Présenté au Festival de Gerardmer dans le cadre de sa fameuse Nuit Décalée, Zombeavers est ce genre de film dont l’on juge souvent la qualité au regard de l’incongruité de son pitch. Plus qu’un simple nanar, cette histoire de zombie castors (beavers en anglais) est avant tout un petit défouloir réalisé – et donc à voir – au second degré.
Père castor of the dead
Qu’on se le dise, il y’a de ces films dont la simple lecture du synopsis suffit à les placer dans la catégorie des navets. Et pourtant, dans bien des cas, si le film en possède en effet tous les ingrédients, le second degré évident avec lequel il est réalisé en fait plutôt des petites pochades un peu burlesques. Historiquement parlant, c’est surement chez Peter Jackson (Braindead, 1994) que l’on trouve ce plaisir à rigoler de l’absurdité des situations et de l’histoire en même temps que son réalisateur. Sur le papier, Zombeavers a tout d’une production de bas étage qui s’embourberait dans son intrigue en n’en assumant pas le ridicule. Et pourtant, ce qui lui donne son charme est justement qu’il joue la carte de la comédie d’horreur pendant une heure trente.
L’histoire commence comme 85% des films d’animaux tueurs et mutants, à savoir qu’un produit toxique est malencontreusement déversé dans le fleuve et que de pauvres petits castors en subissent les dommages collatéraux (ndlr : c’est d’ailleurs comme ça qu’est né l’auteur de cet article). Ce petit prologue, déjà grotesque, s’amuse à singer ce lieu commun du film d’animaux tueurs et se termine par un générique qui finit de nous convaincre que tout ce que nous allons voir n’est qu’une vaste blague. On retrouve par la suite d’autres ingrédients incontournables du film d’horreur : une bande de jeunes étudiants dépravés qui se retrouvent dans une baraque en bois au bord d’un lac. Manque de bol, dans le coin, un barrage de castors particulièrement énervés vont leur pourrir leur petit dimanche à la campagne.
La suite du film n’est donc qu’un enchaînement de séquences drôles, gores et ridicules, mettant en scène ces fameux castors zombies – des animatronics et/ou marionnettes rudimentaires rappelant les grandes heures du film d’animaux tueurs des années 80. Avec son humour graveleux, l’utilisation à de multiples reprises du point de vue sous-marin des castors, ses effets gores outranciers, et ce plaisir malsain à voir de jeunes américains se faire massacrer : le film rappelle, à bien des égards, le Piranhas 3D d’Alexandre Aja (2010) ou encore Killer Crocodile (Fabrizio de Angelis, 1989) dont nous vous avions déjà parlé dans un article.

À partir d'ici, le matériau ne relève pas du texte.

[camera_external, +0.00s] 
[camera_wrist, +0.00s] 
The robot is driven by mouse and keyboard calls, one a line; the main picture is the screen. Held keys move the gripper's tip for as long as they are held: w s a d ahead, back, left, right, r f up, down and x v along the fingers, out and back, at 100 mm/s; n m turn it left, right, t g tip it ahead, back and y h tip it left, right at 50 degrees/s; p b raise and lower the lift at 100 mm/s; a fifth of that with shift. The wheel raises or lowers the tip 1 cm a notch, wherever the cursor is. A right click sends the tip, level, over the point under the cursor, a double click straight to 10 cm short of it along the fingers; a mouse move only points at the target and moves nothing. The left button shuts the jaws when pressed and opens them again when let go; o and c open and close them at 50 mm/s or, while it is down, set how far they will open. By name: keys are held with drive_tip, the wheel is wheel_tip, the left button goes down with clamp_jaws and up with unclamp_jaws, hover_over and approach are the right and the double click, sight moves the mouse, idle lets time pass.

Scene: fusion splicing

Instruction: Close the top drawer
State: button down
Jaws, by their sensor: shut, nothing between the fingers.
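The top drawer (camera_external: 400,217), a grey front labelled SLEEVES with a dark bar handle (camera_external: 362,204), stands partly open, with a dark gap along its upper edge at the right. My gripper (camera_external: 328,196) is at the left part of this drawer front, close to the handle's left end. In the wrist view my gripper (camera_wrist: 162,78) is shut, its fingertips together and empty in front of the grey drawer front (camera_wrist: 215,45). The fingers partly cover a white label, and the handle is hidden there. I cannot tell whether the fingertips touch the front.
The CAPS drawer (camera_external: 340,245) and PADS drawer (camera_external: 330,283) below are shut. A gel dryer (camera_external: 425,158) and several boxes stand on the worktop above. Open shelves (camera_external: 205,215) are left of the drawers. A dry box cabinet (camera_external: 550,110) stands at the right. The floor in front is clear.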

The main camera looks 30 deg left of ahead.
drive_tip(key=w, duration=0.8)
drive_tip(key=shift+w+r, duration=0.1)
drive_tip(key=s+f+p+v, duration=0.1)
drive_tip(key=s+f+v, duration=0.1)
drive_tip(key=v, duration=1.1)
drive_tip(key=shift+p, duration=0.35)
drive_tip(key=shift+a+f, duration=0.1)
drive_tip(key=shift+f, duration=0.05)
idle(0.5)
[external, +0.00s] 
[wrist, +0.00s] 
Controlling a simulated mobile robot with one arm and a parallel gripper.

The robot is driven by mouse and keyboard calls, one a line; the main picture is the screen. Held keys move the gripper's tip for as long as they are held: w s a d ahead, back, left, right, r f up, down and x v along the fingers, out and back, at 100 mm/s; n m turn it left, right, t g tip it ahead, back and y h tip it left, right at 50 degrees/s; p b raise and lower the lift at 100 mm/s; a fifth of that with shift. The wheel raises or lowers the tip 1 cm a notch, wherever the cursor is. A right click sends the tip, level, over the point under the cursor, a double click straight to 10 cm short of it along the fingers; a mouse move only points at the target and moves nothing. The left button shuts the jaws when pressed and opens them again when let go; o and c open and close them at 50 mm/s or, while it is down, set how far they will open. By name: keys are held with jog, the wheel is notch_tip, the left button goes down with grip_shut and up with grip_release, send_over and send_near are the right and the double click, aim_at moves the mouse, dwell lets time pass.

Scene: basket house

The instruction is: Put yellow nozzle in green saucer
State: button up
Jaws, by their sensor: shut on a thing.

On retrouve par ailleurs dans le film, une autre figure récurrente dans ce genre de film: le vieux roublard chasseur, ersatz d’Indiana Jones ou de Crocodile Dundee – au choix – qui, s’il n’arrive pas tout à fait aux chevilles du génial chasseur Joe de Killer Crocodile, réussit quand même à se placer assez haut dans le classement des chasseurs badass des films d’animaux tueurs. Le bonhomme débarque de on ne-sait-où pour aider les jeunes à lutter contre l’invasion castor, et leur expliquer qu’il y’a quelques années, la fièvre du castor avait touché la région, donnant la chiasse à tous les habitants aux alentours. Ses saillies sont tellement cultes qu’on finit même par se demander si le personnage n’est pas un hommage direct au mythique Joe précédemment cité. Découvrant que la ligne téléphonique de la maison a été sectionnée, il analyse la situation un instant avant de déclamer : « Les castors mangent des tas de putains de trucs, comme des troncs d’arbre et des branches, et même de l’herbe ou d’autres conneries du genre, alors… pourquoi pas des câbles électriques ! » ou encore de les insulter, fusil en main, de « putain d’enfoirés de gros poilus ».
Humour largement en dessous de la ceinture, à la limite du scatophile, le film dégage un vrai plaisir malsain à faire se côtoyer le sang et le cul. A ce titre, l’une des séquences les plus marquantes, commence comme une scène érotique et lesbienne, qui tourne au vinaigre quand l’une des deux filles, légèrement blessée par un castor quelques heures auparavant, se transforme littéralement en fille-castor. Ces monstres, hybrides d’hommes et de rongeurs, marque le summum du tournant what-the-fuck du film. Dans ce dernier élan, les scènes d’attaques succèdent aux séquences de transformations. En plein ébats sexuels – encore une fois – deux des protagonistes sont stoppés net par l’irruption soudaine d’une femme hybride castor qui sciera littéralement la branche du mec.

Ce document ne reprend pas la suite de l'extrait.